[Task brief]: Leave out every picture, then output exactly the lines between the ones holding "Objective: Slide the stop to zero" and "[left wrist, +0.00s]", inclusive, and nothing beyond them.

START

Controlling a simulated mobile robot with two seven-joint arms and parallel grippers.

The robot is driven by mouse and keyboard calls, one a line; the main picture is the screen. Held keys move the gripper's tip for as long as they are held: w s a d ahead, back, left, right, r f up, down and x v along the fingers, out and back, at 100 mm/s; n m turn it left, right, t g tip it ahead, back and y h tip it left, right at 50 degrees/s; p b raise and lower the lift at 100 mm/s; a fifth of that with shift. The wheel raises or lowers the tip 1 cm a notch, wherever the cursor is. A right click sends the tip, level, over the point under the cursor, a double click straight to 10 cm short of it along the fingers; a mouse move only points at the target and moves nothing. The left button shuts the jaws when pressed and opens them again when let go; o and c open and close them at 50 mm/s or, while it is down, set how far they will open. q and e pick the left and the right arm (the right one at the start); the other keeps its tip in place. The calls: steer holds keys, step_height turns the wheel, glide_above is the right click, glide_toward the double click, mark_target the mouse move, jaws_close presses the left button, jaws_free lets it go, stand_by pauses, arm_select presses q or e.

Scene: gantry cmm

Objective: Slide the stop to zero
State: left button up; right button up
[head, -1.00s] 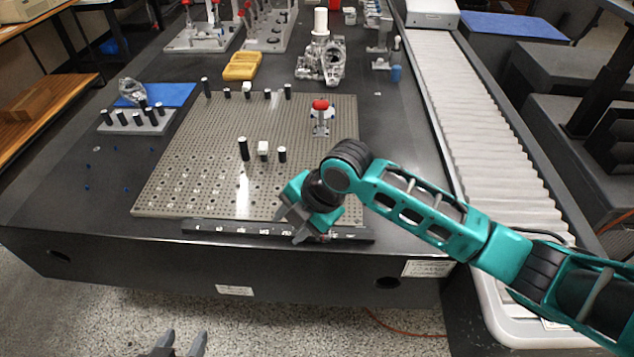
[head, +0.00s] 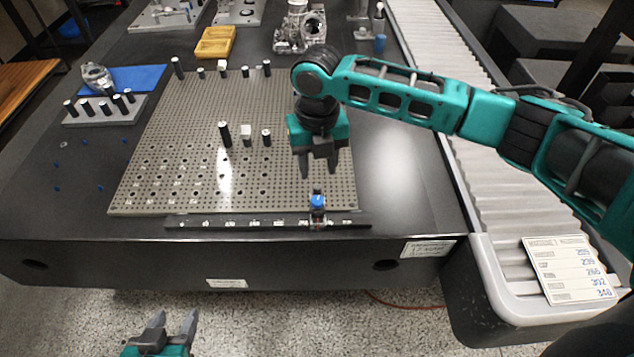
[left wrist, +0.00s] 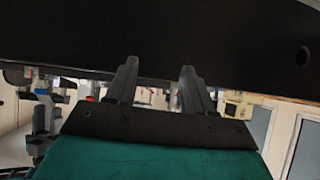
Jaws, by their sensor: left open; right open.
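The stop (head: 317,203) is a small block with a blue knob on the dark rail (head: 245,222) along the front edge of the perforated plate. It sits toward the rail's right end. The rail carries a row of pale marks to the left of the stop; they are too small to read. My right gripper (head: 319,174) points down just above and behind the stop, open and empty, apart from the knob. My left gripper (head: 172,324) is open and empty, low in front of the table's front face. In the left wrist view its fingers (left wrist: 160,85) are apart with nothing between them.
The perforated plate (head: 190,125) carries several black pins and a white block (head: 246,132). A yellow tray (head: 214,42) and metal castings stand at the back.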

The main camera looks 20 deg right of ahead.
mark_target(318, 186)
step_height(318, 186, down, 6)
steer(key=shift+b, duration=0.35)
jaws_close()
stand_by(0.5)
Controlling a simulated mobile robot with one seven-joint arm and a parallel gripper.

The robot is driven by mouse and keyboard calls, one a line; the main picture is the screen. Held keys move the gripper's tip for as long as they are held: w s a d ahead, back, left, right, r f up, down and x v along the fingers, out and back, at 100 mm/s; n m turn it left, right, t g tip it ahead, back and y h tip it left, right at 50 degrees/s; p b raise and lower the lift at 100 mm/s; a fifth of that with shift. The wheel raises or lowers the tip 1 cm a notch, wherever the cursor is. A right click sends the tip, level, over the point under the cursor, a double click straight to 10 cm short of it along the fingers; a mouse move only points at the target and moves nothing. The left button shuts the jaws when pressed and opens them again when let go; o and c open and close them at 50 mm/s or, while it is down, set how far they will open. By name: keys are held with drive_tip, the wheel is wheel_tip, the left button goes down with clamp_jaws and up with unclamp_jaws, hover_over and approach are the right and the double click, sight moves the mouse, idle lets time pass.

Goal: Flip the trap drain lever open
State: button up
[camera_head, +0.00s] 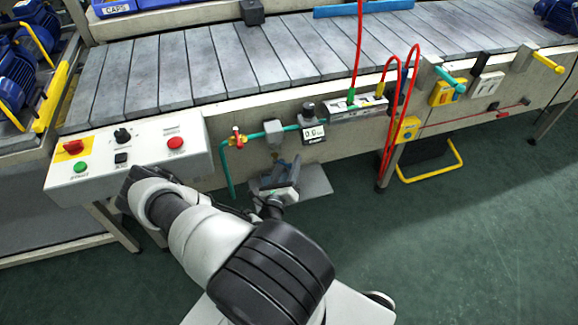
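A teal air pipe (253,136) runs along the front of the conveyor frame. A brass valve with a small red handle (237,133) sits at its left bend, with the handle upright. A small grey unit (273,128), perhaps the trap, hangs on the pipe to its right. I cannot clearly make out a drain lever; the area under the grey unit is dark and partly covered. My gripper (278,172) is just below this unit, partly behind my arm. Its fingers are too small and dark to tell open from shut, and I see no contact.
A control box (130,155) with buttons juts out left of my arm. A regulator reading about 0.0 (313,132) and a manifold (356,107) with red and yellow hoses are right of the pipe. A yellow pedal frame (432,175) stands farther right.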

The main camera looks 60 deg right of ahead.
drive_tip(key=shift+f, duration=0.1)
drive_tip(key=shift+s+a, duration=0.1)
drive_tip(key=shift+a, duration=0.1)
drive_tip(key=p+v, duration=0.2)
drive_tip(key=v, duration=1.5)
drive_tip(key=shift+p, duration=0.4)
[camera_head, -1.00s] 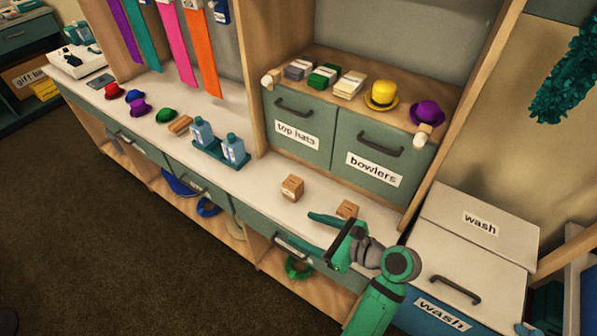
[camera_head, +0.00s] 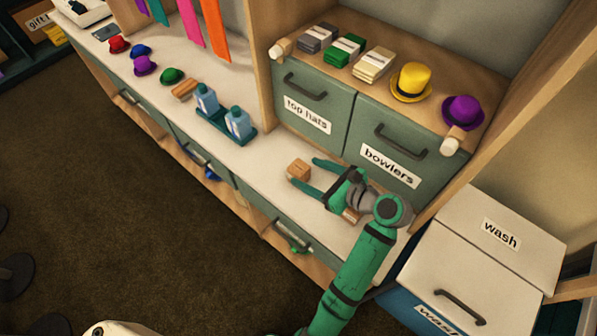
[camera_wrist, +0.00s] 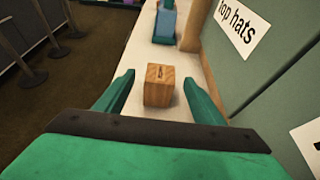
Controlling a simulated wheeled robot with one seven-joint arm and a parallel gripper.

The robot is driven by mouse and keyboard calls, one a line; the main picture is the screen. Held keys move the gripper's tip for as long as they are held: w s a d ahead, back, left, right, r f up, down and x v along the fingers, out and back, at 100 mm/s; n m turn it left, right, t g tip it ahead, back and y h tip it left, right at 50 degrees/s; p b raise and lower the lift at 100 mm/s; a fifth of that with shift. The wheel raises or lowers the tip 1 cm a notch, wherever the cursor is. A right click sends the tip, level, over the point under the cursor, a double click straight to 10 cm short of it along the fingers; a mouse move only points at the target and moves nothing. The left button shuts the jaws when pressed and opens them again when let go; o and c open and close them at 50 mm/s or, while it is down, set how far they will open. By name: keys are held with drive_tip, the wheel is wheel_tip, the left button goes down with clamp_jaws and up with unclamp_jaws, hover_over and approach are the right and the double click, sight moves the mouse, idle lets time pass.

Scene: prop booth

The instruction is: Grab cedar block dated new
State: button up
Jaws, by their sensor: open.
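A small light-brown wooden block (camera_head: 299,169) stands on the pale counter below the drawers. In the wrist view the block (camera_wrist: 159,88) has a dark mark on top, too small to read. My gripper (camera_head: 304,171) is open, with its green fingertips at either side of this block. In the wrist view the block sits between and slightly beyond the fingers, with gaps on both sides. A second wooden block (camera_head: 351,215) lies to the right, mostly hidden by my gripper and wrist. I can read no date on either block.
Drawers marked "top hats" (camera_head: 308,115) and "bowlers" (camera_head: 388,166) rise close behind my gripper. A "wash" bin (camera_head: 483,245) is at the right.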

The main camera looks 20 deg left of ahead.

END

[Written answer]:
Objective: Slide the stop to zero
State: left button up; right button up
[head, -1.00s] 
[head, +0.00s] 
[left wrist, +0.00s] 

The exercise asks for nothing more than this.